Oct. 1, 2012 at 1:09 PM ET
One out of 10 smartphone buyers returned their phones in the past year, with many buyers saying the reason was because the device was defective.
The return rate is the highest of consumer electronic devices, says The NPD Group in a new report, "Consumer Electronics Product Returns," which finds that approximately 18 million U.S. consumers returned an electronics product in the past year. In comparison to smartphones, 4 percent of flat-panel TV buyers returned or exchanged their sets.
The NPD Group said of those returning their smartphones, 57 percent said they main reason they took it back was because the device was defective, but that almost half said something could have been done to prevent the return.
Among the top three "preventative measures," NPD said: "a service plan or warranty, better after-purchase support from the retailer, and more explanation from an in-store sales person."
For many who take their smartphones back, "new features like touchscreens, sensors, and Internet connectivity have made electronics devices more complicated to set up and use for some, thus creating the perception of product defect," said " said Ben Arnold, director of industry analysis at NPD, in a statement.
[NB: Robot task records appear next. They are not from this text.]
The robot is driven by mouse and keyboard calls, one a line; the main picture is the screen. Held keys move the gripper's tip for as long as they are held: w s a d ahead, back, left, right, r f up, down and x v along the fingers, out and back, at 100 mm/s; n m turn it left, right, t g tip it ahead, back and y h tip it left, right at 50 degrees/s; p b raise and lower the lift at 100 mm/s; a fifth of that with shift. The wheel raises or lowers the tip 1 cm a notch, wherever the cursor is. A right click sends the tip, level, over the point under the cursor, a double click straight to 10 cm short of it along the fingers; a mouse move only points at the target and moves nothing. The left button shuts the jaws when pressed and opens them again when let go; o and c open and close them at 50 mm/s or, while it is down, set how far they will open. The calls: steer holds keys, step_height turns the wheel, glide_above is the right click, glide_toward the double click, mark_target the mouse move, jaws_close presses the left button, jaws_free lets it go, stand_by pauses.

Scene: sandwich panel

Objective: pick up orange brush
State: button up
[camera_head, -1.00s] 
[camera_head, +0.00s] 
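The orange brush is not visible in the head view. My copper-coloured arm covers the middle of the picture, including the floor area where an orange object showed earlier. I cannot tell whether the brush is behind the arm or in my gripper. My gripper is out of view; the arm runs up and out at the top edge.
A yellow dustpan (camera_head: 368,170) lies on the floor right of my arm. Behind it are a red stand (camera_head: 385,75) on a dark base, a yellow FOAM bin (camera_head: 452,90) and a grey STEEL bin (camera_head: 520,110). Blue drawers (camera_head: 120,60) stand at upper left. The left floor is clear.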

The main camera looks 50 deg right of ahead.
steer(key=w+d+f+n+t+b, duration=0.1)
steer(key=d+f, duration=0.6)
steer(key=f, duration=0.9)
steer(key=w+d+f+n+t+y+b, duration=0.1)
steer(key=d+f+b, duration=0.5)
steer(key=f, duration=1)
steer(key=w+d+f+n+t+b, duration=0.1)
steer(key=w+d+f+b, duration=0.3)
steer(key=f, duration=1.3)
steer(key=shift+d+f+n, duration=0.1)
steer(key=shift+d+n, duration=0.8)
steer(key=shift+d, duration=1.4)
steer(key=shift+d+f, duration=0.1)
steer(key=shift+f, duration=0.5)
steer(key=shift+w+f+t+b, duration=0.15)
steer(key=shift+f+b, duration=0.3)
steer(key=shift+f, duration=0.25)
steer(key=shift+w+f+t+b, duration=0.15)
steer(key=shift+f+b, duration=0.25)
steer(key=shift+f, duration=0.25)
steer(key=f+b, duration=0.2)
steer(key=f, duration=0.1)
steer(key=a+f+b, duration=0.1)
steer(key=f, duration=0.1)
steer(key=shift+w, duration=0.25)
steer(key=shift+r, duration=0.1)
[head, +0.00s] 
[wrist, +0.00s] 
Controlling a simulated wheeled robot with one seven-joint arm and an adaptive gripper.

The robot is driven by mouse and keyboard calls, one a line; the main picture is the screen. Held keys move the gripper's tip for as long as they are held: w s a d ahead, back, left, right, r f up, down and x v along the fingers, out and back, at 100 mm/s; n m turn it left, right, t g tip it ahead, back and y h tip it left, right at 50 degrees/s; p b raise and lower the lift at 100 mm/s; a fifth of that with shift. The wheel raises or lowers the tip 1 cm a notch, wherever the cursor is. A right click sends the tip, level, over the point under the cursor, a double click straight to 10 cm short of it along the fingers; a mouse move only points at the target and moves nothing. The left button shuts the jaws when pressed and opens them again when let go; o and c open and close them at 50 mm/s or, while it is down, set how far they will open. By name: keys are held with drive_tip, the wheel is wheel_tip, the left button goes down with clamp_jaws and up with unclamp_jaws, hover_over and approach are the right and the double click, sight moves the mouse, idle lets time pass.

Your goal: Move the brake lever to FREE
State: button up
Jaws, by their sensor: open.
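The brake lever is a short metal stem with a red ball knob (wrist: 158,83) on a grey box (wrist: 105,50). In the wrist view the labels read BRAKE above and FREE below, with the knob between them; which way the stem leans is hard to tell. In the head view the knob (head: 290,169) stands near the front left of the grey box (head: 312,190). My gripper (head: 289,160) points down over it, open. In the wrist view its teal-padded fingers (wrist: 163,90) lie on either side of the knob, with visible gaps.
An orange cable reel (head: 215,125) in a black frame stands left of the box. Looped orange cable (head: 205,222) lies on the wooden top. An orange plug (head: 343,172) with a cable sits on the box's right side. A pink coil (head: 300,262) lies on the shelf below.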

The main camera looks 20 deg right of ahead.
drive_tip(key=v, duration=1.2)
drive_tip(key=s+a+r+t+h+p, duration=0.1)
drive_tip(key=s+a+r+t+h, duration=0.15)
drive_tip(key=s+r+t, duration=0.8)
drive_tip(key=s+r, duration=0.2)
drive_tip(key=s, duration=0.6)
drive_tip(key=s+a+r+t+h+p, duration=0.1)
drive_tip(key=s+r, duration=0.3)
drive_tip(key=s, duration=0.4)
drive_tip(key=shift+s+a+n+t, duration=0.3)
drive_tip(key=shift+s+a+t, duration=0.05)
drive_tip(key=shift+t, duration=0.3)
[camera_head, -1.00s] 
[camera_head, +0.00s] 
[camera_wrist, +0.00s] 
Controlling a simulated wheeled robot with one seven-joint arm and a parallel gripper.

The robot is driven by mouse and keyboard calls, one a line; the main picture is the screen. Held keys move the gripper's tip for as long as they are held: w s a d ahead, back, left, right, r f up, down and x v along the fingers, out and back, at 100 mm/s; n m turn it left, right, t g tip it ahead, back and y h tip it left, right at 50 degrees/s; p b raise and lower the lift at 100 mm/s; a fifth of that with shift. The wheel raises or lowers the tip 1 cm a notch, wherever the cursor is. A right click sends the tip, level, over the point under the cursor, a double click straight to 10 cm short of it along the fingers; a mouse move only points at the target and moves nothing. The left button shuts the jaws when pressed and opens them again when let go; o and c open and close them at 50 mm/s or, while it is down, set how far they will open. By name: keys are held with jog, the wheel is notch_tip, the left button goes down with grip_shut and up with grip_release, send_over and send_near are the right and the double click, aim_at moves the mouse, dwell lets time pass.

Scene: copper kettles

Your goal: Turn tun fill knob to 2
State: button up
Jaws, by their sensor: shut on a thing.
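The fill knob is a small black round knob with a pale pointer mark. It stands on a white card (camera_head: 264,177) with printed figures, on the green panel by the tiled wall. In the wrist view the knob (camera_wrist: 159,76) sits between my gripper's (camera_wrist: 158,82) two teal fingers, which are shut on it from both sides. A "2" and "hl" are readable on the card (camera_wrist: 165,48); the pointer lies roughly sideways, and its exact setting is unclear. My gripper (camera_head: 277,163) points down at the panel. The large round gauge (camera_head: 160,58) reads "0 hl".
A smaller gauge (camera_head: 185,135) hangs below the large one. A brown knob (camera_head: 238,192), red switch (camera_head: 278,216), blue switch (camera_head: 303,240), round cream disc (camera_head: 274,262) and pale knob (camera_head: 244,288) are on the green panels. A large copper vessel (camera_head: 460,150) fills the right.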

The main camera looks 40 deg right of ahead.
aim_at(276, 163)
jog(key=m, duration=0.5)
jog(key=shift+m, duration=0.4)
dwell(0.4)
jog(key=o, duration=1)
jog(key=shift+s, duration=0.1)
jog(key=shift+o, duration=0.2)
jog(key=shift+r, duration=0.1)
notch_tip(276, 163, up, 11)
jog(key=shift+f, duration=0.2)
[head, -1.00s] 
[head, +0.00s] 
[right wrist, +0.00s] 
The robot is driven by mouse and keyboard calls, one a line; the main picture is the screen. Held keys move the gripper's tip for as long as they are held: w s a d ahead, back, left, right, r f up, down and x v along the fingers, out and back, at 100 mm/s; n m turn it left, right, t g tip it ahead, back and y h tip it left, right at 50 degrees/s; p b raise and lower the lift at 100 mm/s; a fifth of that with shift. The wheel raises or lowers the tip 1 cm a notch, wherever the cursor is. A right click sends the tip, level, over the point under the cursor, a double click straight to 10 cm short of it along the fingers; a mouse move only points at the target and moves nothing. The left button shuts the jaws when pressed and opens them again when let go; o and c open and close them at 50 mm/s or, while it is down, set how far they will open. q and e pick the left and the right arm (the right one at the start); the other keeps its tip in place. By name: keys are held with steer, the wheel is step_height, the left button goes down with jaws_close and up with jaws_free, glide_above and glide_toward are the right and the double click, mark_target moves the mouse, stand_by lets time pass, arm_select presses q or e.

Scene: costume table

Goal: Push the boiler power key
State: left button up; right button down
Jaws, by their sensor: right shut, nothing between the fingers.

“Making sure the consumer knows how to use their new device, whether it be a smartphone or a PC, and knowing how to use it before they leave the store helps increase product and retailer satisfaction," he said. "Earlier this year our Tech Support Services Study found a majority of consumers used tech support for troubleshooting and how-to-support, not for product repair, just more evidence that these devices are working but that consumers are having trouble operating them.”
NPD did not ask the 2000 adults surveyed last May about brands or types of smartphone, a spokesperson for the research firm told NBC News.
But 60 percent of the smartphone exchanges were made for the same brand or model phone, NPD said.